Fred was on a business trip, which was just as well since it would have been hard for him to be there for the end. Mumu was his cat from the beginning. In the country, Mumu followed Fred through the woods like a dog and on our drives up to Connecticut, Mumu would always sit on Fred’s left shoulder. While Mumu loved Fred most, he would without fail find me when I was sad, and he could sit and watch our sleeping babies for hours.

His last day was in the fall of 1994. The boys and I sat on the floor in the living room around a low, cushioned bench where Mumu, front paws folded under himself, was resting. He looked peaceful, meeting our gaze as if to say, “It’s okay, you can let me go now.”

Outside, dense fog covered the lake, and the whole world seemed gray and sad. Andrew, 14, pleaded. “Please, isn’t there anything we can do?”

“I wish we could,” I said, “but he is not eating anymore. It’s time.”

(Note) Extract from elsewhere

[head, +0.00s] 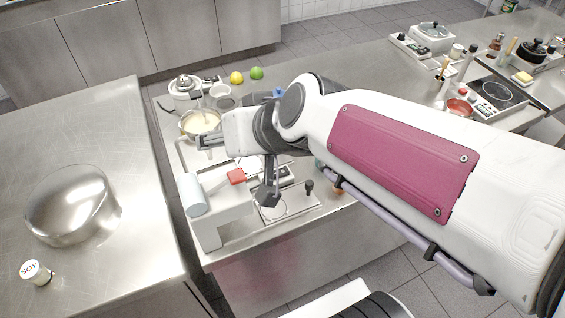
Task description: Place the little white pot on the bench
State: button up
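A small white pot marked "SOY" (36,272) stands on the left steel bench (95,125), near its front corner and in front of a large steel bowl. A small white jug (222,97) stands on the middle counter, behind my wrist. My arm reaches in from the right over the middle counter. My gripper (268,193) is mostly hidden behind my wrist. A dark finger-like part shows below it, above the counter. I cannot tell whether it is open, or whether anything is between its fingers. The soy pot is well to the left, apart from the gripper.
The large steel bowl (68,205) takes up much of the left bench's front. The middle counter is crowded: a pan of pale liquid (201,122), a white machine (215,212), a lemon (237,78) and a lime (257,73). The left bench's back is clear. A gap separates the benches.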

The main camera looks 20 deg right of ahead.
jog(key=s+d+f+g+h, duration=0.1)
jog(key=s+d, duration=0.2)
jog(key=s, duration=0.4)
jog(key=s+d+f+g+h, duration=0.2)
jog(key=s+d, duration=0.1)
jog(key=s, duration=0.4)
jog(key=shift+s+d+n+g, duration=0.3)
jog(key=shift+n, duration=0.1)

I looked at 16-year-old Julien, who, like Andrew and myself, was in tears.

“Would you come with me to the vet?”

“Of course,” was my loving older son’s immediate answer.

“You?” I asked Andrew. Andrew burst out between sobs, “I can’t go and see him be put to sleep. No, no. It’s too sad.”

“I understand,” I answered, hugging him tightly, feeling the same way.

We sat a little longer, caressing Mumu’s soft orange fur and murmuring hushed goodbyes to our companion of so many years. As Julien carried him carefully to the car, Andrew came running after us, and cried out, “I can’t possibly not go with him.”

In the vet’s office, filled with grief, I stood back while the boys took their place on either side of Mumu. They were holding him gently as he trustingly relaxed his light sweet head one last time into their loving hands.